I have stopped playing World of Warcraft, so I am not with this guild anymore. That is why I took the original site offline, but I still want to use it for demonstration purposes. Using WinHTTrack I rendered all dynamic PHP-pages to static HTML pages. That way you can still view the site, but I don’t have to maintain it anymore. If you are interested, here is the link!

Review

In Retrospect Joomla wasn’t the best choice. It is a very complex system and esp. the SMF integration required a lot of tinkering before it worked. Even then, there were different small bugs, for example the WYSIWYG-editor in SMF did not catch some key events under some browsers when using the frameless wrapper. Another example is that the iframe wrapper is not able to adjust it’s size after loading, so when SMF changes it’s size (it has some pulldown menus), scroll bars were appearing. Adjusting two templates (one for Joomla and one for SMF) was really time consuming, even though I used an existing for SMF. I kept finding small errors on some sub pages in SMF quite a time after building the page.

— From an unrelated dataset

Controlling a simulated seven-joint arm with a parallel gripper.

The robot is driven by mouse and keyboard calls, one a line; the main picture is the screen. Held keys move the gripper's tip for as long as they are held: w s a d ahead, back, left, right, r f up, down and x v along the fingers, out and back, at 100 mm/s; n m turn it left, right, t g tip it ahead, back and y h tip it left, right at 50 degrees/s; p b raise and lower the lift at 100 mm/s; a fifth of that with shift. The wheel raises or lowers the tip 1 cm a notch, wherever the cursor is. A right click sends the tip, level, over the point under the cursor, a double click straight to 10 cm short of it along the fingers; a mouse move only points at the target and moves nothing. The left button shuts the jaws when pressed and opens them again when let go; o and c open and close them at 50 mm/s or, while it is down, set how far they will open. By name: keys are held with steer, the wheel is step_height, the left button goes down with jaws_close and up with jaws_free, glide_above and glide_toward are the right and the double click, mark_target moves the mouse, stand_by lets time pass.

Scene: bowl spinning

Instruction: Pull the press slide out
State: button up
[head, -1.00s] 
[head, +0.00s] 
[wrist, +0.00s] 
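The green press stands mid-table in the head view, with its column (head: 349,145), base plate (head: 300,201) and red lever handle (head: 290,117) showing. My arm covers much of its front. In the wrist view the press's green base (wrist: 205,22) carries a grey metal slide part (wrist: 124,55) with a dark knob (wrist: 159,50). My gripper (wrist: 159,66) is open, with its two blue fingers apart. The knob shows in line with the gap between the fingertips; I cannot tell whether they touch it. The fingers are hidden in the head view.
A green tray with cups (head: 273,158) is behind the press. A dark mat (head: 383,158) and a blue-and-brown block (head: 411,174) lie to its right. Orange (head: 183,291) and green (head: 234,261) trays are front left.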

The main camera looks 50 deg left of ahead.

Having to manage two systems (Joomla and SMF) didn’t help very much for making administrative tasks easy to handle. Our novice admins were confused quite badly.

JFusion’s login bridging worked quite well after some initial difficulties and Joomla’s plugin and template framework provided great benefit when developing the progression banner and the template.

So the most important caveat of Joomla was the lack of a good forum component. I might choose WordPress next time, because it seems to have a good forum plugin in form of bbPress (I didn’t test it very intensively though). It also provides all CMS functionality we needed and is more easy to manage because it doesn’t require admins to handle two separate systems.